Some days you just need to get outside and soak in a little bit of God’s goodness. And, at this time of the year, evidence of God’s goodness is all around me! Everywhere I look, I can see God’s creativity and I’m jealous because He must have a box of crayons way bigger and better than the box of 64 Crayola Crayons that I loved so much as a little girl. Ok. I still love them as a big girl, too, but I’m sure that doesn’t surprise anyone.
|Guara…one of my new favorites. Hummingbirds love it, too.|
|Confetti lantana…probably not the real name, but I think it should be.|
|Star jasmine…smells so yummy!|
|A mott of oak trees|
But, amidst all the beauty in my yard… in the very mott of oak tress above… I also found this.
And, I’d be all proud and say, “Yes, that’s poison ivy. Three leaves. Got it.”
Except it’s not. It’s just some other green, leafy, vine thing that just also happens to have three-leaf groupings. Brad said the pointy leaves are a clue it’s not the real thing.
Anyway, all of this pointing and guessing got me to itching and thinking…
There are things in life that are a lot like poison ivy. They can blend right in and look mostly innocent, but if we’re not careful, they’ll wreak havoc in our lives, growing rapidly, and overtaking everything.
One thing in my life that’s a lot like poison ivy is selfishness. I had a good dose of it earlier this week. Actually, the selfishness had taken root and growing rampantly for several weeks, creeping into my thoughts and even my words as Mother’s Day got closer and closer. My mom will be gone two years this December, and my precious Granny has been gone for a year and two months. It’s painful. It still hurts. Some days way worse than others. Mother’s Day is one of them. I don’t have a mom any more. No one to celebrate. No one to buy a gift for. Poor me. Me, me, me.
And then yesterday it hit me like a ton of bricks. I had a mom and a grandmother for 43 years. 43 years! So many people can’t say that. And, even worse, some children have never known their mother at all.
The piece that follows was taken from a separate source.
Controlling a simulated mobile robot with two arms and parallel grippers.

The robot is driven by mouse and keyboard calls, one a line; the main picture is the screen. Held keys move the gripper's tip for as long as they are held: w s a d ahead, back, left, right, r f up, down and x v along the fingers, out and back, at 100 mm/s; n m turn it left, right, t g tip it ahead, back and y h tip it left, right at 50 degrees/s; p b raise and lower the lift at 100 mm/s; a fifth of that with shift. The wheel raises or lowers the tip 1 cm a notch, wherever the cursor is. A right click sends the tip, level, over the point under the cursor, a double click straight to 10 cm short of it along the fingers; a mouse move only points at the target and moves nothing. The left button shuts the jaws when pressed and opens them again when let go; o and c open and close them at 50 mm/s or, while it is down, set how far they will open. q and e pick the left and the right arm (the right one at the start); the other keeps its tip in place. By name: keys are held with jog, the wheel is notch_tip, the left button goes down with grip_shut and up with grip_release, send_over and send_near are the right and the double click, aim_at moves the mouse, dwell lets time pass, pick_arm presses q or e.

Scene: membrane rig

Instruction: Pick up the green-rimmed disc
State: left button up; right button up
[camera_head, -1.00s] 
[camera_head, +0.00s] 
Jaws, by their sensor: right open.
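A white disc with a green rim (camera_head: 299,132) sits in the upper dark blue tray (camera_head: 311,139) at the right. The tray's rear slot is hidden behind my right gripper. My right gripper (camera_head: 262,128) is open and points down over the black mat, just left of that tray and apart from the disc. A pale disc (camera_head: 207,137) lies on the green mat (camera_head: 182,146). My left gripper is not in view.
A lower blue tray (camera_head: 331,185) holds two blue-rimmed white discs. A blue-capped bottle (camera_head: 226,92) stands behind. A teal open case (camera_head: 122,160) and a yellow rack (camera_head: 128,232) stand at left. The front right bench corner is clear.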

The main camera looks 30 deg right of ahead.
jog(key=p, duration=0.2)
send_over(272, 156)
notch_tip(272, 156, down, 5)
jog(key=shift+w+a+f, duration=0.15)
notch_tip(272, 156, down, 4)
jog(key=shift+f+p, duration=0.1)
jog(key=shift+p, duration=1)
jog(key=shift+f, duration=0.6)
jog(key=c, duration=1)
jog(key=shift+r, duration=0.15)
There are orphanages all over the world with children just begging for someone to call mommy. And, as if that’s not enough, I’ve been blessed with being a mommy to the two best boys in the whole world. Logan and Cameron have been the light of my life for over 22 years.
How is it possible that I could be sad after the abundant blessings I’ve had? It’s not, unless I let selfishness move right into my heart, take root and take over, strangling the love and joy that should be there. As quickly as it hit me, I snatched that ugly vine of selfishness right out. I do have something to celebrate, and I can give a gift in honor of my mother and granny and all they meant to me.
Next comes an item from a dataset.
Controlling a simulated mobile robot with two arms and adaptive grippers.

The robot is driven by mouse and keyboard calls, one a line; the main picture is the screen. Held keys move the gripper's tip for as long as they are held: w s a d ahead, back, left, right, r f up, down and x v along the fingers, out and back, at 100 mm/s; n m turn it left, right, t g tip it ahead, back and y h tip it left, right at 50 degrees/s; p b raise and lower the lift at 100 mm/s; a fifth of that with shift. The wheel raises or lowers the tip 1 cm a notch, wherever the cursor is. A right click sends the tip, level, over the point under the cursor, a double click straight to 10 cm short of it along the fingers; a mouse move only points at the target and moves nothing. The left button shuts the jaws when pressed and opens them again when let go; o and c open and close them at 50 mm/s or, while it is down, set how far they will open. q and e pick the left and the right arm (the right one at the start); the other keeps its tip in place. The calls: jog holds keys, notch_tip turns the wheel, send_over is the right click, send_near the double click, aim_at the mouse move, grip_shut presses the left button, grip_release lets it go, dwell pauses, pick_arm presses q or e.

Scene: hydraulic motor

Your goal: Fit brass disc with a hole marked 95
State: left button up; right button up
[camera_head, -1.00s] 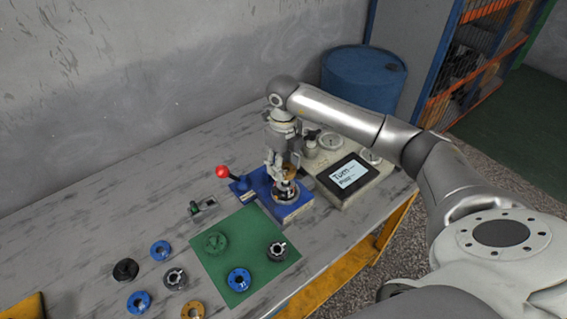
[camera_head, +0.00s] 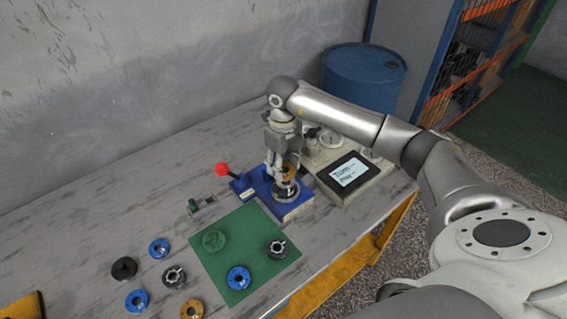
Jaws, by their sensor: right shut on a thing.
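My right gripper (camera_head: 284,162) hangs over the blue fixture and is shut on the brass disc (camera_head: 288,171). The disc is partly hidden by the fingers; its marking cannot be read. Right below it, a dark and silver round part (camera_head: 287,187) sits on the blue fixture block (camera_head: 294,207). The disc is very close above this part; I cannot tell if they touch. Another brass disc (camera_head: 192,309) lies on the table at the bottom edge of the view. My left gripper is not in view.
A red-knobbed lever (camera_head: 222,170) stands left of the fixture, and a device with a screen (camera_head: 350,172) right of it. A green mat (camera_head: 232,258) holds a green, a blue and a dark part. Several blue and dark rings lie left of the mat.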

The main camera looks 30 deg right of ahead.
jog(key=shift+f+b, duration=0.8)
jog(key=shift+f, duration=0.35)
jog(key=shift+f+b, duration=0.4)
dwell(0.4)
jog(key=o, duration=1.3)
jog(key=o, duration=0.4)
I immediately knew just the right gift – a donation to Love Without Boundaries Foundation, a worldwide group of volunteers dedicated to improving the lives of impoverished and orphaned children in China. A Mother’s Day gift I pray will help bring mommies to the children they serve. A gift I pray will keep me mindful that it’s not about me. It’s about what God can do through me if I’ll root out the selfishness in my heart.
Father God, thank you for being the master gardener of my heart. May Your love be what grows there. Amen.
Special Note: I learned about Love Without Boundaries several weeks ago in one of my favorite blogs, Under the Sycamore. Ashley Ann is a beautiful example of what one person can do when she lives out 1 Peter 4:10. Thank you, Ashley, for shining your light for Him!